German Sound System with turntable.

Peter Eland of Velovision Magazine emailed me this photo of a sound system, taken at the Eurobike trade show a few weeks ago.

The custom fiberglass work is very clean, with the rounded corners, and trap doors. I also like the choice of speakers — the aluminum cones look very sleek and integrate well with the white cabinet. The design for the top surface is simple and looks very stable.

Is it stable enough for the needle on that turntable to stay in the groove out on the street? Or does it only work on the carpeted halls of the trade show? I’m very curious. Perhaps DJ Jojo can tell us if it’s possible to roll while turntabling. If you set the needle to the heaviest setting, perhaps?
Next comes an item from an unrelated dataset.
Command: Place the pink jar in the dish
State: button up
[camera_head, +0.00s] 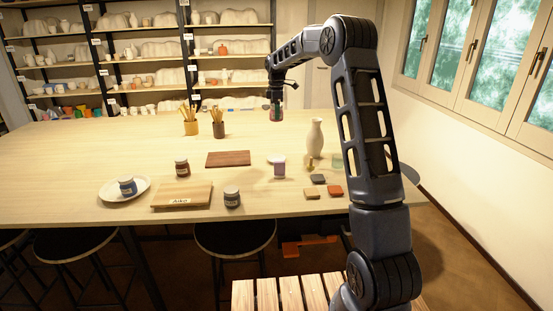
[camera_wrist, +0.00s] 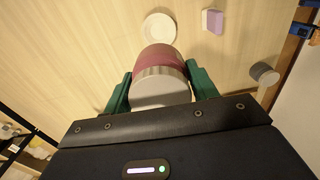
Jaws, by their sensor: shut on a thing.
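My gripper (camera_head: 275,101) is above the table, at the far middle in the head view. In the wrist view its green fingers (camera_wrist: 160,88) are shut on the sides of a round jar (camera_wrist: 160,57) with a dull pink to maroon band and a pale grey end. The jar shows small and dark reddish below the gripper in the head view (camera_head: 276,115). A white oval dish (camera_head: 108,195) lies at the table's left front with a blue jar (camera_head: 127,187) on it. A round white thing (camera_wrist: 158,27) lies beyond the held jar; I cannot tell whether it is a dish.
A pale purple thing with a white top (camera_head: 279,169) stands near the white vase (camera_head: 315,138).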

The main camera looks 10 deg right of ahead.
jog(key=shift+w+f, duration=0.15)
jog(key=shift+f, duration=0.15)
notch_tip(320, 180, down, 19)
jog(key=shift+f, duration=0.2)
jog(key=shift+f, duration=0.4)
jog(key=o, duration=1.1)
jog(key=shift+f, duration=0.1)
Adding any instrument to a cruiser ride is a great way to take the creative potential higher. The turntable may not be the most practical choice, but since when is Soul Cycling about practicality? The iPod is practical, but isn’t itself very interactive.

This sound system also gives us a chance to talk about one of the hardest challenges in bicycle audio: form vs. function. The bicycle is such a beautiful, iconic form. As a designer, I want to compliment it, accentuate it, emulate its simplicity. But the demands of audio are such that we need large speaker cabinets in order to achieve good bass.

Bass is so critical to feeling the music in your body, which makes you want to move and dance. It makes you feel like you’re cruising ‘in the music’, not listening to music on your bike.

Reproducing good bass requires a resonating chamber. I can’t tell you how big because it depends on the size of the woofers you use and their electomagnetic properties. I use the Loudspeaker Design Cookbook as a guide. What makes this challenge harder is that bass gets lost in the street because you don’t have the walls of a room to reinforce it. It’s not enough to not scrimp on bass; you have to overcompensate.

Ultimately, this sound system, despite its professional execution, looks fairly blocky. Sometimes this is unavoidable, particularly if you want to have a powerful system. I think these guys could have done a little better to avoid their sound system dominating the bike. But maybe that’s not the aesthetic they were going for.